The outright scam that is "keyword optimization" for example is where the black-hat SEO con-men thrive. Cherry picking words people are searching for and shoe-horning it into your content may get you to rank for a 'magic seach phrase' increasing traffic, but if that traffic is irrelevant to your topic becuase those terms were just forced into the copy, it's wasting your bandwidth on visitors who are unlikely to be turned into conversions!
I knew a guy about a decade ago who was always bragging about the great search results his keyword optimization had for what I call "perfect magic matches" -- that had not a single thing to do with his topic. The pinnacle of this was his bragging about how what his l33t skillz had put a site selling a Photoshop plugin at the top of a search for a certain phrase... Which it did.
Too bad every other website that came up was about powder coating automotive engines. He had failed to recognize or understand the marketing and advertising concept of "Non competing competitors". People searching for the phrase he was bragging about weren't looking for his topic!!!
It's hoodoo-voodoo that yes, gives you a top ranking for particular phrases, but that does not mean those phrases have anything to do with your site or generate traffic of value. SEO scammers use this one all the time, to show off how great they are at getting you top ranked on Google, and clients/site owners who don't know any better are conned by this LIE every day. Anyone can pick a phrase nobody is actually using for a topic, and get top ranked for it. That's not SEO, that's placebo.
The setting of canonical URI's is another example where either wordpress is utterly and completely incompetently coded since a CMS out of box should prevent that from happening in the first place, or they're just putting it in to brag about "look what we did". Either way 90%+ of the time setting the canonical META is a waste of bandwidth.
Readability checks are possibly one of the worst things in the industry. This sounds odd, but far, far too often I've seen people posting technical topics who take the Flesch score as the gospel, and as a result dumb down their content to the point it can no longer convey the topic at hand. By insisting on reaching a "wider range of less literate people" they fall into the false simplicity trap. Well written relevant content more often than not scores low on that test for a reason.
It also wastes time with that sitemap.xml nonsense, something that if you have a CMS and your entire site is internally cross-linked is 100% sugar pills.
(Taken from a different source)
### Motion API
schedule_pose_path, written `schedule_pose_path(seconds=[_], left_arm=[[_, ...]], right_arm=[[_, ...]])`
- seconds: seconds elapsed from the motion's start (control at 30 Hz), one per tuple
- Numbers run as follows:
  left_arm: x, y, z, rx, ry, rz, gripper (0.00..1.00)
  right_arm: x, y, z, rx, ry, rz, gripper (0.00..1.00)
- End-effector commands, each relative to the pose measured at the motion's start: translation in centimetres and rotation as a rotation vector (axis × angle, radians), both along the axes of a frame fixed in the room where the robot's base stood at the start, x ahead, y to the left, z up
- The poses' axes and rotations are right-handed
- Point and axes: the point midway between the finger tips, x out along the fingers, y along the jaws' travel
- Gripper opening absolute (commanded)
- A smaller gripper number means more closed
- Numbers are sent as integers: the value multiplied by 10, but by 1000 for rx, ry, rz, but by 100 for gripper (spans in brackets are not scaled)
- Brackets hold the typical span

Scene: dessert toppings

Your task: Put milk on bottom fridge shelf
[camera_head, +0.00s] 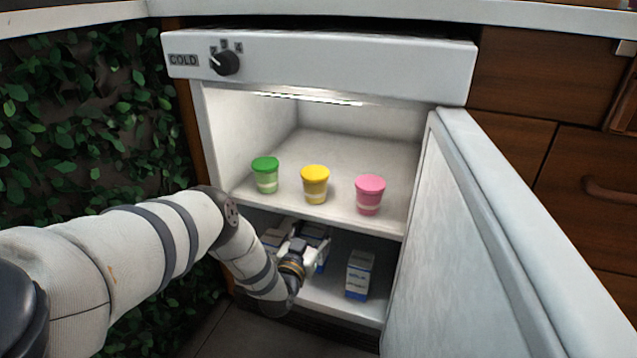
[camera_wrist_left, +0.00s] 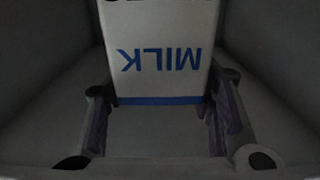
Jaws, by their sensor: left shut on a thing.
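My left gripper (camera_head: 308,243) reaches into the open fridge at the level of the bottom shelf (camera_head: 333,299). It is shut on a white milk carton with a blue band, mostly hidden by the gripper in the head view. In the left wrist view the held milk carton (camera_wrist_left: 160,55) sits between the fingers, its "MILK" lettering upside down in the picture. Whether its base touches the shelf I cannot tell. A second milk carton (camera_head: 358,274) stands upright on the bottom shelf to the right. Another carton (camera_head: 272,238) shows partly to the left. My right gripper is out of view.
The upper shelf (camera_head: 335,213) holds a green cup (camera_head: 265,175), a yellow cup (camera_head: 315,184) and a pink cup (camera_head: 369,195) close above my gripper. The fridge door (camera_head: 470,250) stands open at the right. A leafy wall (camera_head: 80,100) is at the left.

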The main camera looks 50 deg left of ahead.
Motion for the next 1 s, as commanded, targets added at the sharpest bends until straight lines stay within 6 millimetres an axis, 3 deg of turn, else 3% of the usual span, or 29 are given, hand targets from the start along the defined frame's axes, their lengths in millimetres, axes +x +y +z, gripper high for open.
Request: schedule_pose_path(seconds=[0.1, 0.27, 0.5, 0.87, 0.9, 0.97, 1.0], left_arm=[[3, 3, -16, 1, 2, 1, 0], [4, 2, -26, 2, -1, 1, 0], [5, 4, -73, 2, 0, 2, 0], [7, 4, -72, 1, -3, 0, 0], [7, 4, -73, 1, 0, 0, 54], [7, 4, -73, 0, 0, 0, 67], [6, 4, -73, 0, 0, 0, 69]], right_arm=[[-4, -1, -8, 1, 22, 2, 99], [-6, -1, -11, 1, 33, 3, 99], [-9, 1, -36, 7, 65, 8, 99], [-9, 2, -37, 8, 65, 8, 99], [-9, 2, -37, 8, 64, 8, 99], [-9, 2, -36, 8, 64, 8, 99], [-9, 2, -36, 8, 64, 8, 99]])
The ultimate in placebo nonsense that serves no purpose if the site can be spidered successfully. Submitting sitemaps to Google, creating them expecting them to do anything in terms of SEO is ridiculous, redundant, and serves no legitimate purpose other than making people waste time to feel good about their alleged skills.
Much the same can be said about screwing around with "robots.txt" or the robots META. Generally I find setting off-site links to nofollow to be a bit... hinky. ... and if you don't want search indexing pages 1) why did you put it online, and 2) why did you put it online. Of course that it allows/creates "INDEX" and "FOLLOW" values that do not even exist as valid robots values -- and that so many people blindly copy said invalid practice? Colour me unimpressed. That in some cases the nonexistent INDEX and FOLLOW were at one point accidentally treated as NOINDEX and NOFOLLOW by Baidu and Yandex? Classic. No, Google is not the biggest most popular search engine in the world.
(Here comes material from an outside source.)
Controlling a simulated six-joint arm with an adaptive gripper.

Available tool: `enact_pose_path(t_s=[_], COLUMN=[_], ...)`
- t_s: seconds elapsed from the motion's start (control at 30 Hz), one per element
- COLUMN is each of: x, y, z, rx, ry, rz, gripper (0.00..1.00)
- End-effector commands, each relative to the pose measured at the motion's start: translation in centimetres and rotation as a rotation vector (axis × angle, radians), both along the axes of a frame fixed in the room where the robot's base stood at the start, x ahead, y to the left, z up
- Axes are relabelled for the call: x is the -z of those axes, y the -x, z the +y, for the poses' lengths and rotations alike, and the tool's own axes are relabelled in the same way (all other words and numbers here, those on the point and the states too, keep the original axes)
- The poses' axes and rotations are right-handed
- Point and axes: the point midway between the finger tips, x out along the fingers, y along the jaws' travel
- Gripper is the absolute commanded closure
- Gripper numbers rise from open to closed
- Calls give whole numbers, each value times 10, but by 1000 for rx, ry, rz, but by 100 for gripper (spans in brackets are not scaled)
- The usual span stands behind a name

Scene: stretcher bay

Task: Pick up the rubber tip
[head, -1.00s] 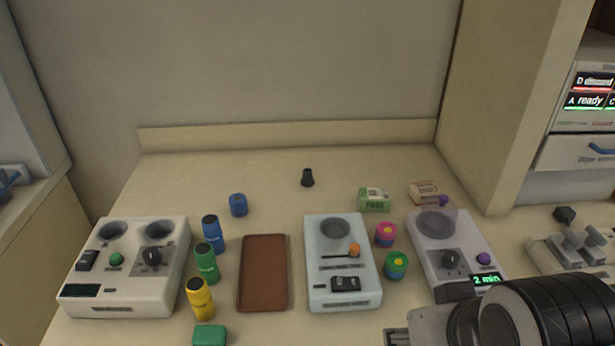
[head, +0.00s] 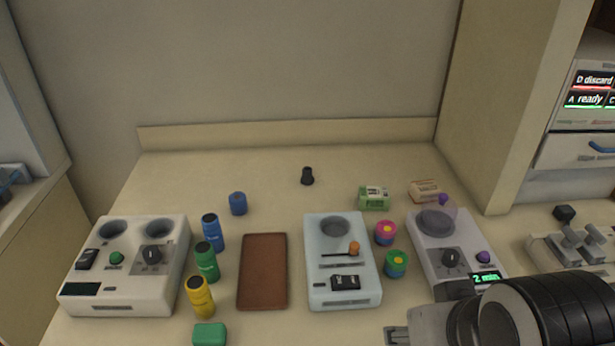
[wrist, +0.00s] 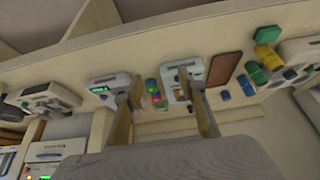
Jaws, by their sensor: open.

Of course all of that is silly little window dressing on the SEO front compared to semantic markup, logical document structure, and unique content of value. In fact since the use of researched keywords, dumbed down language for "readability", and so forth can result in your content being made as uniform and bland as everyone else's, it in fact often negatively impacts relevant search rankings.
Which is why my buddy Dan often referred to such things as "dumping a can of shellac on a pile". It polishes everything up nice and shiny, but that doesn't mean you actually fixed any underlying issues or actually impacted your SEO in a meaningful fashion.
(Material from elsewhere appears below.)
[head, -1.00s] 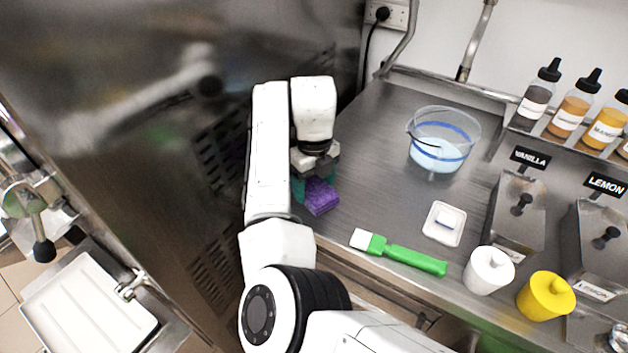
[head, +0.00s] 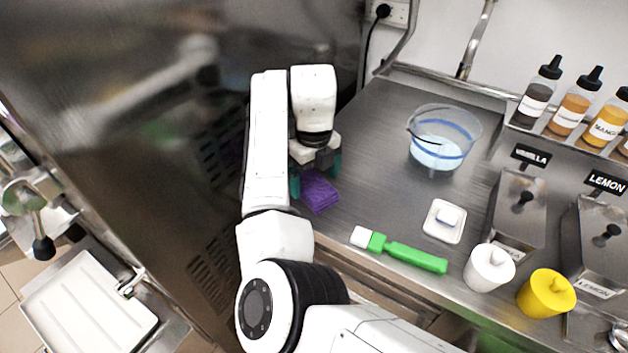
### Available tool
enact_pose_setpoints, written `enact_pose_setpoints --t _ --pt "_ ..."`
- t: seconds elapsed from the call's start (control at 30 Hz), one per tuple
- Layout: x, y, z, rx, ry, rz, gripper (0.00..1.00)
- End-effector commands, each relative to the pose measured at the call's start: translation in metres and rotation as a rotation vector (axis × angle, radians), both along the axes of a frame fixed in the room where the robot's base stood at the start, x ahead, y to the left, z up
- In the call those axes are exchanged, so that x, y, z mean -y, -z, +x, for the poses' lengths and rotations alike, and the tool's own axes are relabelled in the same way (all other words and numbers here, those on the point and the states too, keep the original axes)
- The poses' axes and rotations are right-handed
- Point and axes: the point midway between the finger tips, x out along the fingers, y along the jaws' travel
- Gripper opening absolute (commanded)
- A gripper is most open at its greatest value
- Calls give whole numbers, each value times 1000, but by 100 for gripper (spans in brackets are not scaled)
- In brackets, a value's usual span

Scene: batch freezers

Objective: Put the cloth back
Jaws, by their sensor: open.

But because it's -- like so many of these media darlings -- touted as a SEO solution, nobody wants to hear that their sloppy off the shelf template with the gibberish markup, mated to bland cookie-cutter dumbed-down copy is what's holding them down on the SEO front, instead saying "But I installed Yoast, it's taking care of that".
No, no it isn't. Not by a long shot.
On page SEO is simple. Ridiculously simple... so simple that it's disgustingly dishonest that there are people who "specialize" in just that, resulting in a cottage industry having grown around dimestore hoodoo snake oil peddling. All you need is unique content of value, marked up semantically. The former being the entire reason to even have a website, the latter being part of the many good practices you should have from the start.
Both of which play to the most important search advice we ever got, from Matt Cutts himself:
Write for the user, not the search engine.
... and sure a good description meta can make your SERP listing look pretty, and doing keywords properly can help a tiny, tiny bit; but if the CMS isn't offering that out of box from day one instead requiring you to use a plugin to add it? Well, then said CMS is garbage that failed to provide the most basic of HTML construction functionality.
Almost as if the people who created it didn't know enough about HTML to make a content management system. A conclusion supported in equal measure by their server-side code.
As I've said several times, "for people who know nothing about websites, by people who know nothing about websites" is a pretty lousy plan.